• _SET TASK_
Copy the listing verbatim, excluding any images found in it.

— Begin MATERIAL —

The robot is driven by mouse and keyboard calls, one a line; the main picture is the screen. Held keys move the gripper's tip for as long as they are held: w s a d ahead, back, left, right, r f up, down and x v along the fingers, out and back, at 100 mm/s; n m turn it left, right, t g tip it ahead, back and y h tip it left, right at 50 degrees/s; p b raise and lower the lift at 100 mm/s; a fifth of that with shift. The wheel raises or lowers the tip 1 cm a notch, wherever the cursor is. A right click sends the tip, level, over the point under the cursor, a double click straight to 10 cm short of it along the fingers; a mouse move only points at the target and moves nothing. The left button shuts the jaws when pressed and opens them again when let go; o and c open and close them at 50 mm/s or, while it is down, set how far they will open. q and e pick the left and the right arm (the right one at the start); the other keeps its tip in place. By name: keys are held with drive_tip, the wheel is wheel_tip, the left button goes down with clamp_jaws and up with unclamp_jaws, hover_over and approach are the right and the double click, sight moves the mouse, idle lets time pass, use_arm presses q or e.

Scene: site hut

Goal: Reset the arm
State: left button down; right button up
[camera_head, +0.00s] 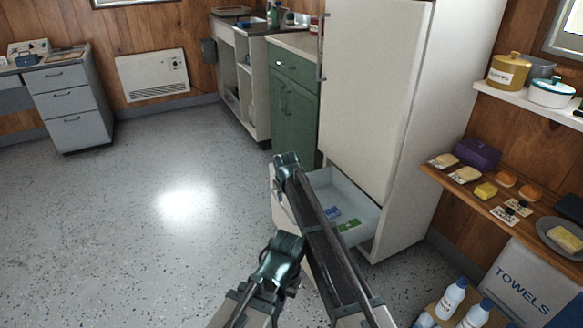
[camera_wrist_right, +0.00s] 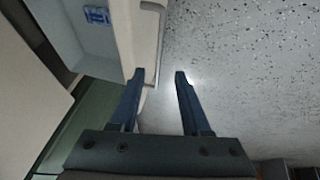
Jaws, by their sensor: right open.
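My right arm rises from the bottom of the head view to the open drawer of the tall white cabinet. In the head view my arm (camera_head: 310,215) covers part of the drawer (camera_head: 350,190) and hides the fingers. My left gripper is in neither view.
Blue and green packets (camera_head: 348,225) lie in the drawer. The white cabinet (camera_head: 375,90) and green cupboard (camera_head: 293,110) stand close beside the arm. A wooden shelf (camera_head: 455,195) with food and a bottle crate are at right. The grey floor (camera_head: 130,220) at left is clear.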

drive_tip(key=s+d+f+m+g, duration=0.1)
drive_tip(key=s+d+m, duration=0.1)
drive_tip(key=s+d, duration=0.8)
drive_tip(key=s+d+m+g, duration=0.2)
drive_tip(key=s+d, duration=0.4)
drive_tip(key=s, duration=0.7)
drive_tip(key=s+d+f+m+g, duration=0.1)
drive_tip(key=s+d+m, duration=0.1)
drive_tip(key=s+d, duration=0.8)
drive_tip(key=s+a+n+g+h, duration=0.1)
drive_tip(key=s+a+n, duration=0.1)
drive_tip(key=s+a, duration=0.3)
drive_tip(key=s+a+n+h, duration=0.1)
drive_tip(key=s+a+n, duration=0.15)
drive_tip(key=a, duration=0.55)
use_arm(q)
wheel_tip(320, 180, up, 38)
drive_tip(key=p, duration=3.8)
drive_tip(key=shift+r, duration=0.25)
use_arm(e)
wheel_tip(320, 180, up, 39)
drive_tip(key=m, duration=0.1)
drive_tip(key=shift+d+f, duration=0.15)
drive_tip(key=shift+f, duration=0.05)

— End MATERIAL —

• _TASK RESULT_
The robot is driven by mouse and keyboard calls, one a line; the main picture is the screen. Held keys move the gripper's tip for as long as they are held: w s a d ahead, back, left, right, r f up, down and x v along the fingers, out and back, at 100 mm/s; n m turn it left, right, t g tip it ahead, back and y h tip it left, right at 50 degrees/s; p b raise and lower the lift at 100 mm/s; a fifth of that with shift. The wheel raises or lowers the tip 1 cm a notch, wherever the cursor is. A right click sends the tip, level, over the point under the cursor, a double click straight to 10 cm short of it along the fingers; a mouse move only points at the target and moves nothing. The left button shuts the jaws when pressed and opens them again when let go; o and c open and close them at 50 mm/s or, while it is down, set how far they will open. q and e pick the left and the right arm (the right one at the start); the other keeps its tip in place. By name: keys are held with drive_tip, the wheel is wheel_tip, the left button goes down with clamp_jaws and up with unclamp_jaws, hover_over and approach are the right and the double click, sight moves the mouse, idle lets time pass, use_arm presses q or e.

Scene: site hut

Goal: Reset the arm
State: left button down; right button up
[camera_head, +0.00s] 
[camera_wrist_right, +0.00s] 
Jaws, by their sensor: right open.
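My right arm rises from the bottom of the head view to the open drawer of the tall white cabinet. In the head view my arm (camera_head: 310,215) covers part of the drawer (camera_head: 350,190) and hides the fingers. My left gripper is in neither view.
Blue and green packets (camera_head: 348,225) lie in the drawer. The white cabinet (camera_head: 375,90) and green cupboard (camera_head: 293,110) stand close beside the arm. A wooden shelf (camera_head: 455,195) with food and a bottle crate are at right. The grey floor (camera_head: 130,220) at left is clear.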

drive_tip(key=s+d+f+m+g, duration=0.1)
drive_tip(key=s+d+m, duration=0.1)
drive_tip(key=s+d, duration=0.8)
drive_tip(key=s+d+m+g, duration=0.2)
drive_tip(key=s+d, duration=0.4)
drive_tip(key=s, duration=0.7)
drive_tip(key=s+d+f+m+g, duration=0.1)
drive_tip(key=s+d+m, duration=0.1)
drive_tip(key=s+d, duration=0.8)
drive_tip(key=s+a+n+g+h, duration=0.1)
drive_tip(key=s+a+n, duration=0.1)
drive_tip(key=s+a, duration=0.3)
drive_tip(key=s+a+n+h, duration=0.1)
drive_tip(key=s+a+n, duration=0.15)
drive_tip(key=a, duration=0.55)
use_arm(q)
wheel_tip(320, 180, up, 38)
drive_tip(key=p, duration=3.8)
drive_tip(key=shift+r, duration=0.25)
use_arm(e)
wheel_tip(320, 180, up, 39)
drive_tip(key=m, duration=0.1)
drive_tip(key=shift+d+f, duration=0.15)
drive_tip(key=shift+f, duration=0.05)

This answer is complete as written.